Mr. Monserrate’s supporters pointed to the demographics of the district, which includes East Elmhurst and Corona and has a growing Hispanic population. Mr. Monserrate, who is Hispanic, leads an influential Democratic club there; Mr. Aubry is black.

Further fueling Mr. Monserrate’s support is a history of distrust toward the local political establishment, and deep cynicism about political and legal processes, some people said.

Virginia Ramos Rios, an activist who served as campaign manager for Representative Alexandria Ocasio-Cortez in 2018, said that when she was courting support for Ms. Ocasio-Cortez, some voters called Mr. Monserrate the only politician they trusted.

“Especially with the Spanish-speaking, they’d be like, ‘Whenever I’ve had an issue, the only elected official I’ve ever had actually do something and help me was Hiram Monserrate,’” Ms. Ramos Rios said.

Bertha Lewis, the president of the Black Institute and a prominent civil rights activist, said that corruption was so endemic to New York politics that Mr. Monserrate, after serving time in prison, had actually demonstrated more accountability than most public officials.

Asked whether she would prefer someone who had not committed crimes in the first place, she scoffed. “They just haven’t gotten caught,” she said.

Still, others dismissed the idea that Mr. Monserrate had changed as a result of his prison stint. Court records show that he had repaid just $8,400 of more than $79,000 in restitution ordered by the judge in 2012 for stealing public funds. Mr. Monserrate said he planned to finish repaying the restitution in the coming weeks.
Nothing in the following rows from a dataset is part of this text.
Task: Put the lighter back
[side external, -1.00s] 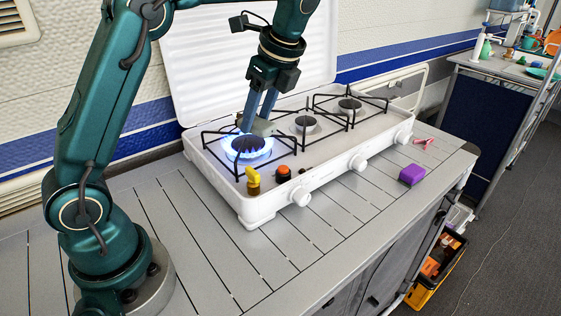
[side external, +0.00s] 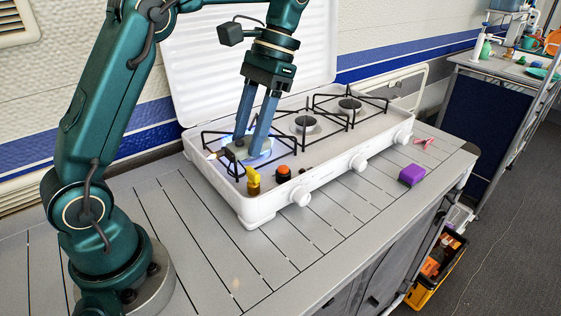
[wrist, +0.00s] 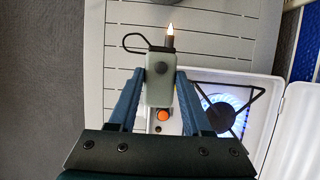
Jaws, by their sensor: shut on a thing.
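The lighter (wrist: 158,90) has a grey-green body, a dark nozzle and a black wire loop at its side. A small flame burns at its tip in the wrist view. My gripper (side external: 249,152) is shut on the lighter's body. In the side view the lighter's nozzle (side external: 224,154) points left from between my fingers, which hide much of the body. My fingers point down over the front-left part of the white stove (side external: 247,205). The burner there is lit with a blue flame, which also shows in the wrist view (wrist: 226,106).
Black pot grates (side external: 328,126) stand above the burners. A yellow item (side external: 253,178) and an orange button (side external: 284,172) sit at the stove's front left. A purple block (side external: 411,174) and a small pink-red item (side external: 424,141) lie on the slatted counter. The counter's front left is clear.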

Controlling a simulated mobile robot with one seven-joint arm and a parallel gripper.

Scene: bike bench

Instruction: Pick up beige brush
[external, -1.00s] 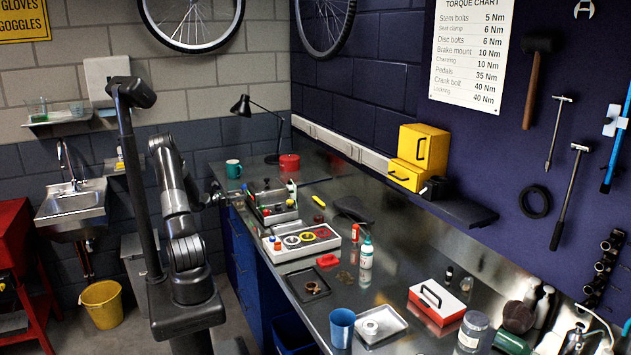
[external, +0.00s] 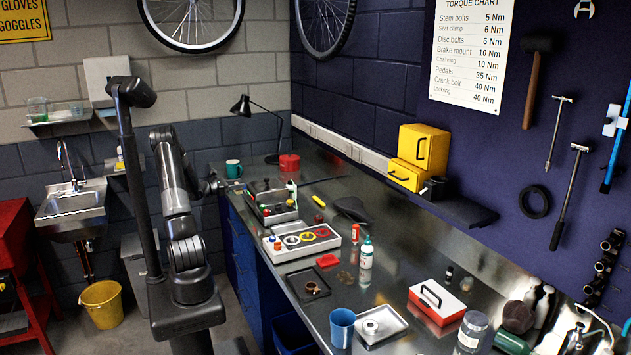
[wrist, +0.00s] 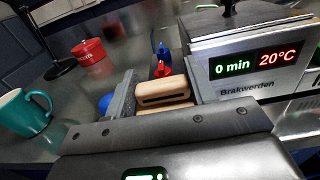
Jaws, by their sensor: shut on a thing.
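The beige brush (wrist: 165,92) shows in the wrist view as a light wooden block with a dark slot, between the two fingers of my gripper (wrist: 160,84). The fingers are shut on it. Its lower part is hidden by the gripper body, and I cannot see bristles. In the external view my gripper (external: 213,184) is small, at the left edge of the bench near the boxy metal device. The brush cannot be made out there.
The metal device with a lit display (wrist: 255,66) stands close on the right. A teal mug (wrist: 24,112) and a red pot (wrist: 89,51) stand to the left. Red and blue-capped bottles (wrist: 163,62) are just beyond the brush. Bare bench lies between mug and pot.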

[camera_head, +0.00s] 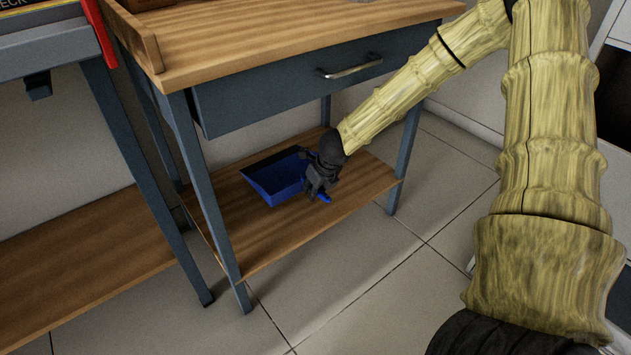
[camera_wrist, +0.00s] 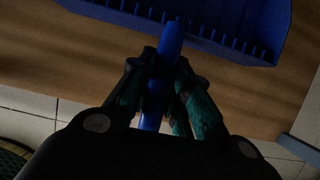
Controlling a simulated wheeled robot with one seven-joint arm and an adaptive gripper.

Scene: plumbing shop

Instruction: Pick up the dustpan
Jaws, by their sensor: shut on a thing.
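The blue dustpan (camera_head: 277,180) is at the lower wooden shelf (camera_head: 262,243) of a workbench with grey-blue legs. Its pan points to the left in the head view, and its handle end shows past my gripper. My gripper (camera_head: 318,178) is shut on the dustpan's handle. In the wrist view the fingers (camera_wrist: 163,75) close on both sides of the blue handle (camera_wrist: 171,42), and the toothed edge of the pan (camera_wrist: 215,35) shows beyond them. I cannot tell whether the pan touches the shelf or is slightly above it.
The workbench's wooden top (camera_head: 290,32) and its drawer (camera_head: 260,93) are above the shelf. A front leg (camera_head: 205,200) stands left of the dustpan, and another leg (camera_head: 405,155) stands to the right. A second bench is at the left. Tiled floor (camera_head: 350,275) is clear in front.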

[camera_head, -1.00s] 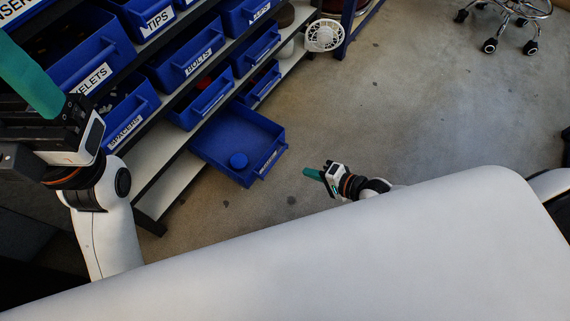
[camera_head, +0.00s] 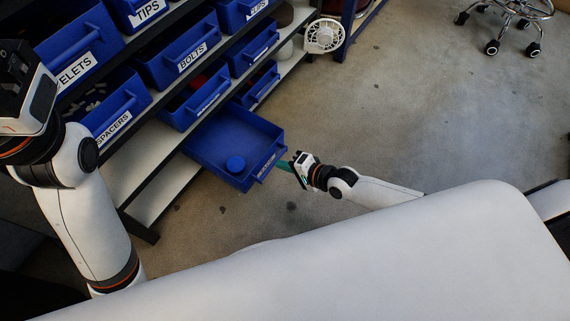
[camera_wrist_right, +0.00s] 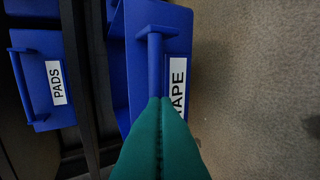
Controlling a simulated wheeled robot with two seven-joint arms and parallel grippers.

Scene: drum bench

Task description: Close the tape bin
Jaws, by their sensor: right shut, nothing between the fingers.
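The tape bin (camera_head: 205,148) is a blue bin on the lowest shelf, sticking out over the floor.
Blue bins labelled SPACERS (camera_head: 116,105), BOLTS (camera_head: 178,50) and TIPS (camera_head: 138,10) fill the shelves above. The PADS bin (camera_wrist_right: 43,90) is beside the tape bin. A white fan (camera_head: 324,35) stands at the rack's far end. The floor (camera_head: 420,110) at right is open.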

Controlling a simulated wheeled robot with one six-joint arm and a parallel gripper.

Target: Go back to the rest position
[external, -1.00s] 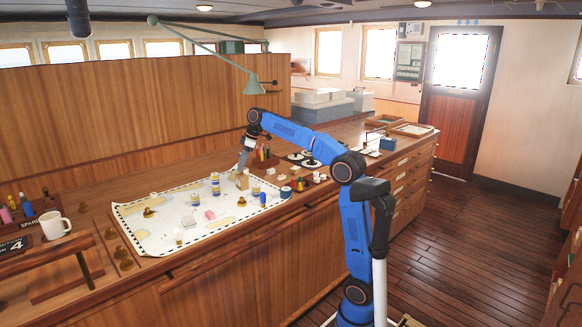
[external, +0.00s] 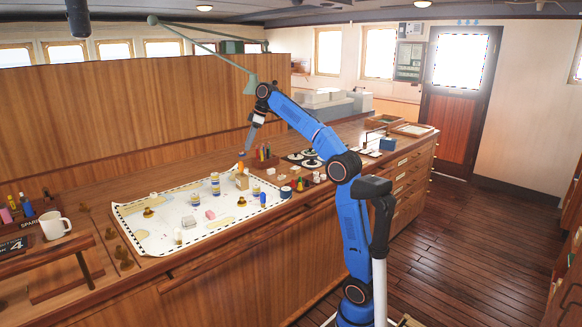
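My gripper (external: 243,153) hangs above the far right part of the chart (external: 160,238), pointing down. It is small in the picture, and I cannot tell whether its fingers are open or shut. Just below it stands a tan block (external: 242,181) with a small orange thing (external: 240,167) at its top. A gap shows between the fingertips and these things. My blue arm (external: 305,125) is raised and bent over the counter.
The chart carries several small jars, pieces and blocks. A pencil holder (external: 264,160) and a dark tray with white rounds (external: 302,158) stand to the right of my gripper. A green lamp (external: 250,84) hangs close to my wrist. A white mug (external: 55,226) stands at the left.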

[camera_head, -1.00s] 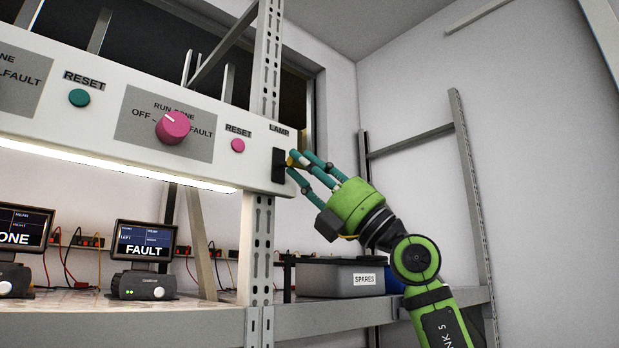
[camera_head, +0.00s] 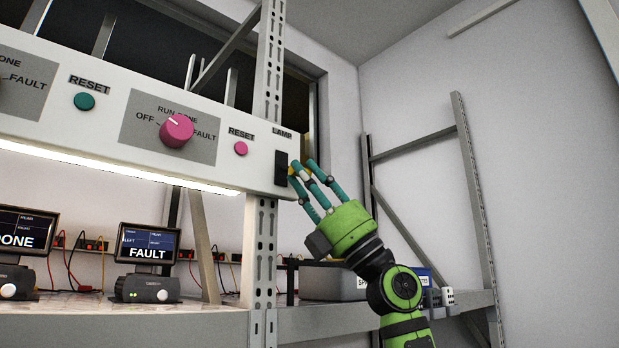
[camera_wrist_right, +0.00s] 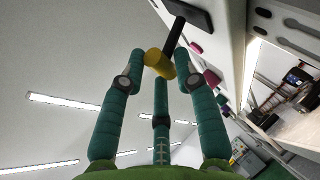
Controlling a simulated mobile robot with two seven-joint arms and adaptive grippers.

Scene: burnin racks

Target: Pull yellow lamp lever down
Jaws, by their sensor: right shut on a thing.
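The yellow lamp lever sits on a black plate (camera_head: 281,168) under the LAMP label at the right end of the white panel. In the right wrist view its yellow knob (camera_wrist_right: 159,64) is at the end of a black stem (camera_wrist_right: 174,36). My right gripper (camera_head: 303,170) is green with teal fingers and reaches up to the lever from the lower right. The fingers are closed around the yellow knob, which they mostly hide in the head view. In the right wrist view the fingers stand on both sides of the knob. My left gripper is not in view.
The white panel (camera_head: 60,120) also carries a pink knob (camera_head: 176,131), a pink reset button (camera_head: 241,149) and a teal reset button (camera_head: 84,101). A perforated upright post (camera_head: 262,250) stands below its right end. A grey box (camera_head: 330,284) is on the shelf. The wall side is open.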

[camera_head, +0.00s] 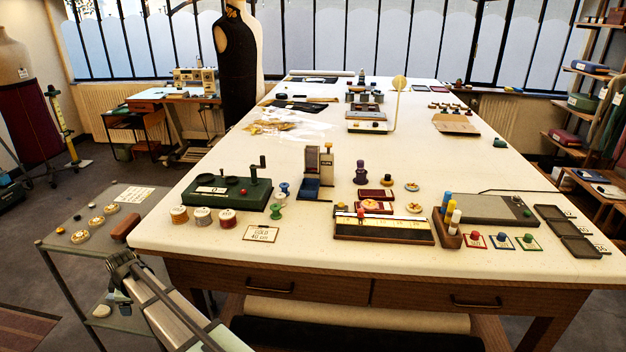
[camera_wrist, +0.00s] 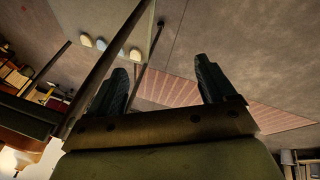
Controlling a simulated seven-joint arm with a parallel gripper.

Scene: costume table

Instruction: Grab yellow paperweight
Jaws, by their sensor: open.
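My gripper (camera_wrist: 170,75) is open and empty in the wrist view, with its two dark fingers wide apart over the floor. In the head view my gripper (camera_head: 119,301) is low at the left, beside the table's front left corner and over the grey cart. A pale, yellowish rounded piece (camera_head: 101,311) lies on the cart's lower shelf, close to my gripper. The wrist view shows a row of small rounded pieces (camera_wrist: 101,43) beyond the left finger, pale yellowish and bluish. I cannot tell for certain which is the yellow paperweight.
The grey cart (camera_head: 130,189) stands left of the large cream table (camera_head: 300,262). Gold-coloured round pieces (camera_head: 96,221) and a card lie on the cart's top. Spools, a green box (camera_head: 228,190), a wooden holder (camera_head: 447,236) and small knobs crowd the table's near side.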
Cecilia Gastón, the former executive director of Violence Intervention Program, an organization that helps Latina victims of domestic violence, said that even if Mr. Monserrate paid his debt in full, he still would not have earned back the right to hold office.

“I cannot accept that the only candidate that we have to represent Latinos in Albany,” she said, “is somebody that is a domestic violence abuser and somebody that has been in jail for theft.”